Indeed, Joel Rabinovich of the University of Paris has conducted a meticulous analysis of the argument that now non-financial companies get most of their profits from ‘extraction’ of interest, rent or capital gains and not from the exploitation of the workforces they employ. He found that: “contrary to the financial rentieralization hypothesis, financial income averages (just) 2.5% of total income since the ‘80s while net financial profit gets more negative as percentage of total profit for nonfinancial corporations. In terms of assets, some of the alleged financial assets actually reflect other activities in which nonfinancial corporations have been increasingly engaging: internationalization of production, activities refocusing and M&As.” Here is his graph below.

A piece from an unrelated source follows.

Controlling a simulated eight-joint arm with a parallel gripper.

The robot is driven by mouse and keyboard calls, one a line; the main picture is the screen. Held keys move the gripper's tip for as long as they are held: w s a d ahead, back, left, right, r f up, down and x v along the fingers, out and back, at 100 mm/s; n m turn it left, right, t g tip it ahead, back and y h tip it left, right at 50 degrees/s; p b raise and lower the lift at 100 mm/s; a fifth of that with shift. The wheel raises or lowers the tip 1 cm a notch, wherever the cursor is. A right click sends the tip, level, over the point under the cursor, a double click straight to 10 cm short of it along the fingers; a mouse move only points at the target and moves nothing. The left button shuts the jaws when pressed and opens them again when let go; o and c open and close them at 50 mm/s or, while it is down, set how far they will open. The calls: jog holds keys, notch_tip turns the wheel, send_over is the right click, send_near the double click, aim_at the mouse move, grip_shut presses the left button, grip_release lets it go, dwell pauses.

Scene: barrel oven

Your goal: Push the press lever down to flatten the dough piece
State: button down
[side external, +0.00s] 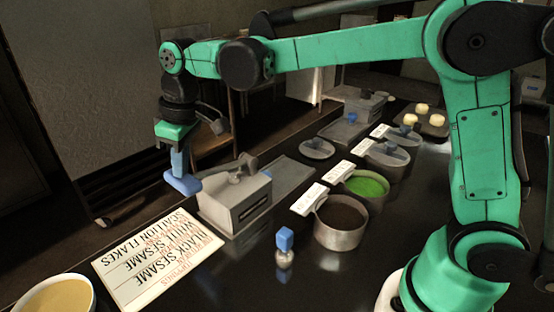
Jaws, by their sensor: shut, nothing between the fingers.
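A grey box-shaped device (236,207) with a dark front slot stands at centre left, with a grey lever (237,167) on top. A second grey device (364,103) stands farther back, with a flat plate and a blue knob (352,117) in front. I cannot tell for certain which one is the press. My gripper (184,184) points down, its blue fingers shut and empty, just left of the nearer device's upper corner. Whether it touches the device is unclear. Pale dough rounds (421,108) sit on a dark tray at the back right. I see no dough inside either device.
Metal pots with dark (341,237) and green (367,185) contents and lidded pots (388,151) line the counter's right. A blue-topped tool (285,248) stands in front. A printed board (158,258) and a bowl (57,299) occupy the front left.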

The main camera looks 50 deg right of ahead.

The debate on the right policies for the left in Britain has become somewhat academic with the victory of the hard-right Conservative government in the December general election. I don’t usually post much on the UK because it is not the most important capitalist economy, but how and why the opposition leftist Labour party failed to win is under hot debate at the moment. So my short response immediately after the election result on Brexit and on the underlying economic consequences made the top ten this year.
It is the economic situation that will become the testing ground for the Conservative government in 2020 if a global slump should emerge.
The economic well-being index (chg in real disposable income minus unemployment rate) shows that when the index is rising before an election, the incumbent government usually wins.
Finally, there is Venezuela. It has disappeared off the media headlines in recent months now that the attempted coup organised by the US to overthrow the Maduro regime failed (unlike in Bolivia, where it succeeded). What is interesting is that my post on Venezuela was written in 2017!
But viewers picked up that old post to get my understanding of why the Chavista revolution has failed. In 2020, we shall see if Maduro can survive another year.
Venezuela real GDP falling near 30% since 2012.